Do this: Set out each line from the following listing that includes the word "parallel".
== Working data ==
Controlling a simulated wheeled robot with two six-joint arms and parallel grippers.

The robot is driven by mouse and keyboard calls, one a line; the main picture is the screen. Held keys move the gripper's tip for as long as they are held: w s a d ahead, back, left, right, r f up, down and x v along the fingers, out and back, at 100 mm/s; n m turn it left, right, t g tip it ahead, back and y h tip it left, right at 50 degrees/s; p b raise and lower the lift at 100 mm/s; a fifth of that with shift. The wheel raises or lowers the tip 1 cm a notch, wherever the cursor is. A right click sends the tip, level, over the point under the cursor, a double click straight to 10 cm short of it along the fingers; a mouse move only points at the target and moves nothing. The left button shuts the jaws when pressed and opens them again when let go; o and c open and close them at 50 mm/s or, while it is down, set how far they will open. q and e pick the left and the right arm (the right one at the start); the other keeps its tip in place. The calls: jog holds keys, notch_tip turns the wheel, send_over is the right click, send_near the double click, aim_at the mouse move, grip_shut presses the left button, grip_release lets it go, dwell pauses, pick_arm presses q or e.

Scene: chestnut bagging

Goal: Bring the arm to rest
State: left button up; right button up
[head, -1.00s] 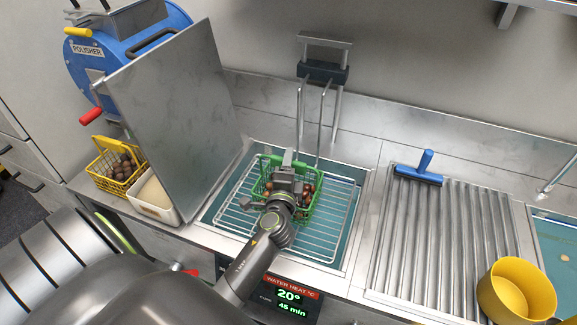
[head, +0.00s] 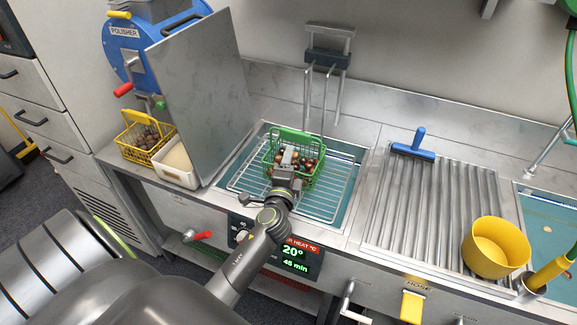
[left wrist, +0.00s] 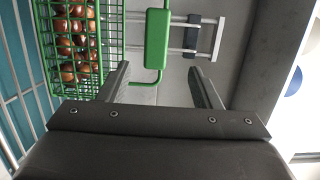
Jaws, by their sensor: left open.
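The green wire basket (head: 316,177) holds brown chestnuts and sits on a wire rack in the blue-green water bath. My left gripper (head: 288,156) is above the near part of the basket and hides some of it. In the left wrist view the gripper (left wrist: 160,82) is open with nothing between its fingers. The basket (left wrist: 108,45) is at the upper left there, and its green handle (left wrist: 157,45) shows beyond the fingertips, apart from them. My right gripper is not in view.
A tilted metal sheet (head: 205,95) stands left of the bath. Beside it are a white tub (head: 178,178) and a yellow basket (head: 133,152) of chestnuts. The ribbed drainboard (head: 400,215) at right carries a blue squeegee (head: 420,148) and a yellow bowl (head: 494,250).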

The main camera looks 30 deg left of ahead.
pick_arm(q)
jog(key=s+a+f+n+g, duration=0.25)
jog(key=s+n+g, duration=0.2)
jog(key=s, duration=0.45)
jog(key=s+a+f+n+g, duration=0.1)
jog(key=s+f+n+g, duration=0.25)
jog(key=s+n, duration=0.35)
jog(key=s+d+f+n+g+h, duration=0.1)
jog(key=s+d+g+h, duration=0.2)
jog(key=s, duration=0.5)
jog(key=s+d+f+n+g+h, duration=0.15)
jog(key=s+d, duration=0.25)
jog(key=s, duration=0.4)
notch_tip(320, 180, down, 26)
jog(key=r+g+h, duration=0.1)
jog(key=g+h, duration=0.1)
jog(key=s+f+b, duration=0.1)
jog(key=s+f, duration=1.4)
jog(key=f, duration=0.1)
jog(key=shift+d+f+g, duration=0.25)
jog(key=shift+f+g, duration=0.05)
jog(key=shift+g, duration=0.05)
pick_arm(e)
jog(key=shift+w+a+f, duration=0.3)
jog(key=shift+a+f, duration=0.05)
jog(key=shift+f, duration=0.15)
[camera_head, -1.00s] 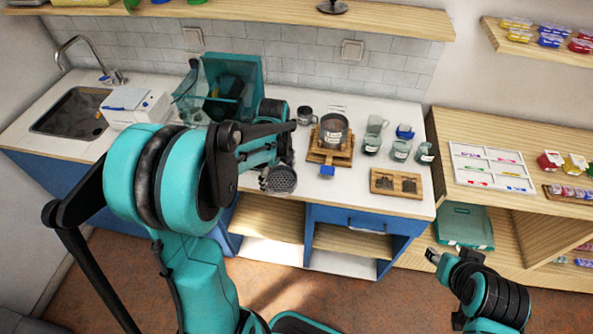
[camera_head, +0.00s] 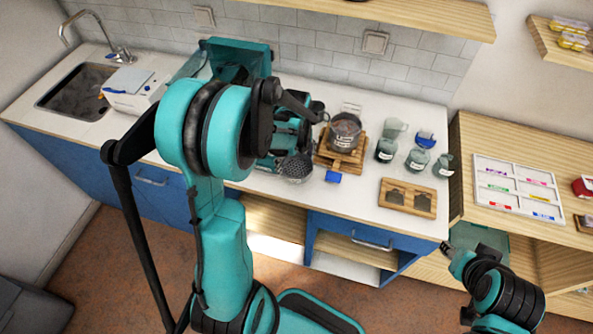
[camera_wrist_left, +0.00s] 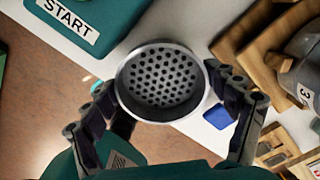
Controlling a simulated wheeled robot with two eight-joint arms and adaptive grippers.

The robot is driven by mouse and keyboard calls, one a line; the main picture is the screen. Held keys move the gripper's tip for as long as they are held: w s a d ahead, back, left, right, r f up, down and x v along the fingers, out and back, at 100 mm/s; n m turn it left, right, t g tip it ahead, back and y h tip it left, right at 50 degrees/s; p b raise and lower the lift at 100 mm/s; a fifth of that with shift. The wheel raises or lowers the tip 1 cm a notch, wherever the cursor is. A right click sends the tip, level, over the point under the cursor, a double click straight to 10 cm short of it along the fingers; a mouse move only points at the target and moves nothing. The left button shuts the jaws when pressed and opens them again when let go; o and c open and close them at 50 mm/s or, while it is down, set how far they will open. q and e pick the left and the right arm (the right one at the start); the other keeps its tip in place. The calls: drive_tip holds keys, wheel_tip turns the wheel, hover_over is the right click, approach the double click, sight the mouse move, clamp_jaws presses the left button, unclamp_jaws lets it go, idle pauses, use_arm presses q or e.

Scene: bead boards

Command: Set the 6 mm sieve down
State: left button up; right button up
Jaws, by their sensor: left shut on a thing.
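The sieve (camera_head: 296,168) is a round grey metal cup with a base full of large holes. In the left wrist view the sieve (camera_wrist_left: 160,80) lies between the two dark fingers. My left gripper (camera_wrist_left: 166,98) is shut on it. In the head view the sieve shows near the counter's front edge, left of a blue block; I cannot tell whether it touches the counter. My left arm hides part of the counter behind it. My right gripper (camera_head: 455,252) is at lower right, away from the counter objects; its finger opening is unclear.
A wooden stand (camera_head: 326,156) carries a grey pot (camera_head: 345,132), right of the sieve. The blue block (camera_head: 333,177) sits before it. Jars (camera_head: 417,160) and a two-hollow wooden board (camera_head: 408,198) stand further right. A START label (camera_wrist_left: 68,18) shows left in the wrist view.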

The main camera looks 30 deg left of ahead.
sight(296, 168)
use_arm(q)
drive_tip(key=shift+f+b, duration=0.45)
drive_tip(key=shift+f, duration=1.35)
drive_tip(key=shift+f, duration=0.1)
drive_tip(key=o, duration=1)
===
== Working data ==
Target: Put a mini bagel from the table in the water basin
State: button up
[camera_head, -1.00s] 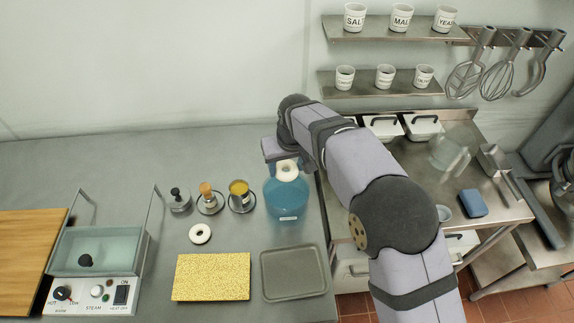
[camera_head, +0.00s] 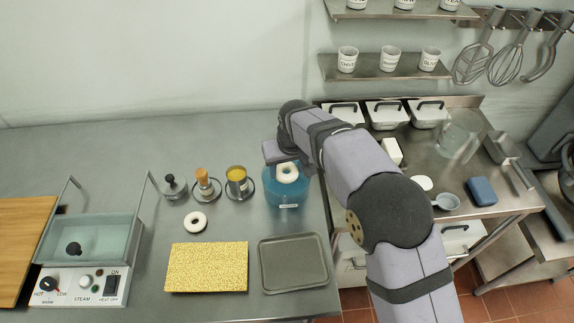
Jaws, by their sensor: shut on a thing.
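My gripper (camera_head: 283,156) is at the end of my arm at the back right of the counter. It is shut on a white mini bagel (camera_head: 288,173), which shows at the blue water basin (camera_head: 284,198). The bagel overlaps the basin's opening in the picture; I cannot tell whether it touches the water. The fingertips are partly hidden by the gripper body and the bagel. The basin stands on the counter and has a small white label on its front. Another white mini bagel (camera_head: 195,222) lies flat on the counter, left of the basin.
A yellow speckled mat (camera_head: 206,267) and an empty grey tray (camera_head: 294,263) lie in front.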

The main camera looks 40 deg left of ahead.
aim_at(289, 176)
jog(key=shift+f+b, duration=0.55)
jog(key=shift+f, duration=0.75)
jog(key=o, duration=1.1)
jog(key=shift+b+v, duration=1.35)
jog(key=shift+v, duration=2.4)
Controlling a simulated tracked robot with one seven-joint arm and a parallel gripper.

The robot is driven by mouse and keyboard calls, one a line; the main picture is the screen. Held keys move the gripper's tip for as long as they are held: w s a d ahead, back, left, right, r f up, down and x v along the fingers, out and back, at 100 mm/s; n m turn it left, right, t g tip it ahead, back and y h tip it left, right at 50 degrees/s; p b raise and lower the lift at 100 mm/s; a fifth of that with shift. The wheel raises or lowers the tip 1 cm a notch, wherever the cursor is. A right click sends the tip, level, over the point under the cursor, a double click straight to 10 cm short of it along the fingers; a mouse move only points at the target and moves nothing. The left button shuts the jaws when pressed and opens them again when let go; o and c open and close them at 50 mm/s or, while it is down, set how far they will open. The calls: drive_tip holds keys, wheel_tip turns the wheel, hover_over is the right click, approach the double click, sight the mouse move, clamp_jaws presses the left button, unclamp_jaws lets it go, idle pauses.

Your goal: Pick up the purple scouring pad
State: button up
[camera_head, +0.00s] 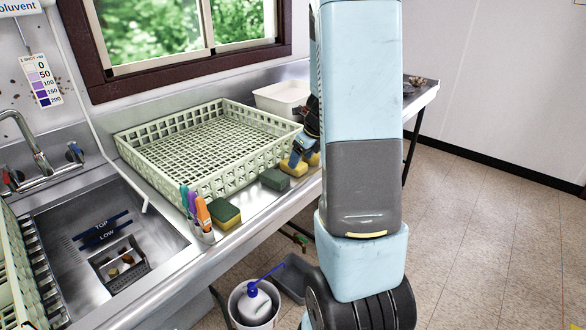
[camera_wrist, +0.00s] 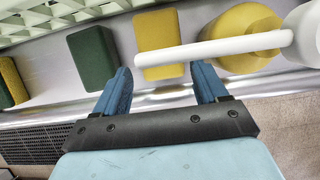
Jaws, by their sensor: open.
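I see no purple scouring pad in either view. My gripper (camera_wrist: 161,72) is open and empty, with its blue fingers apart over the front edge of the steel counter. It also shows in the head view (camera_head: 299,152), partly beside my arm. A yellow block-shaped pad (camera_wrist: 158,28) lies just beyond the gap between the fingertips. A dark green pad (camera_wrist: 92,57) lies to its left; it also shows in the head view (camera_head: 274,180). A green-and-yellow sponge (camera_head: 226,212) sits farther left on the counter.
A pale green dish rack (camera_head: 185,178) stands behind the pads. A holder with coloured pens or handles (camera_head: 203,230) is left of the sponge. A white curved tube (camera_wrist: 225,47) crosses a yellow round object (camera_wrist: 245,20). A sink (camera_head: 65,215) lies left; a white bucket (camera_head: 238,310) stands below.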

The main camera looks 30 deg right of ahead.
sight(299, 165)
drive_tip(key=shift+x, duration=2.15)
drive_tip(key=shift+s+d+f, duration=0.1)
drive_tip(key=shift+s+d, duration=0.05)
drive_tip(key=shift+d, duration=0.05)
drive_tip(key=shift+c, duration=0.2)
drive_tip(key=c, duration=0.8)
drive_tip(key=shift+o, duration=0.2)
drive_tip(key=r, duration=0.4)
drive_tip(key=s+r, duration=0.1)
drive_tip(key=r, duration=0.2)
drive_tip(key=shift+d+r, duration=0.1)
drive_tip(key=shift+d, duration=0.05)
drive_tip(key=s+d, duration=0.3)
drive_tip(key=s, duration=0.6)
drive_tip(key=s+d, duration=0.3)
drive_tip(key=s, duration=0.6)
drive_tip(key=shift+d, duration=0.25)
===
Exercise answer:
Controlling a simulated wheeled robot with two six-joint arms and parallel grippers.
Controlling a simulated tracked robot with one seven-joint arm and a parallel gripper.

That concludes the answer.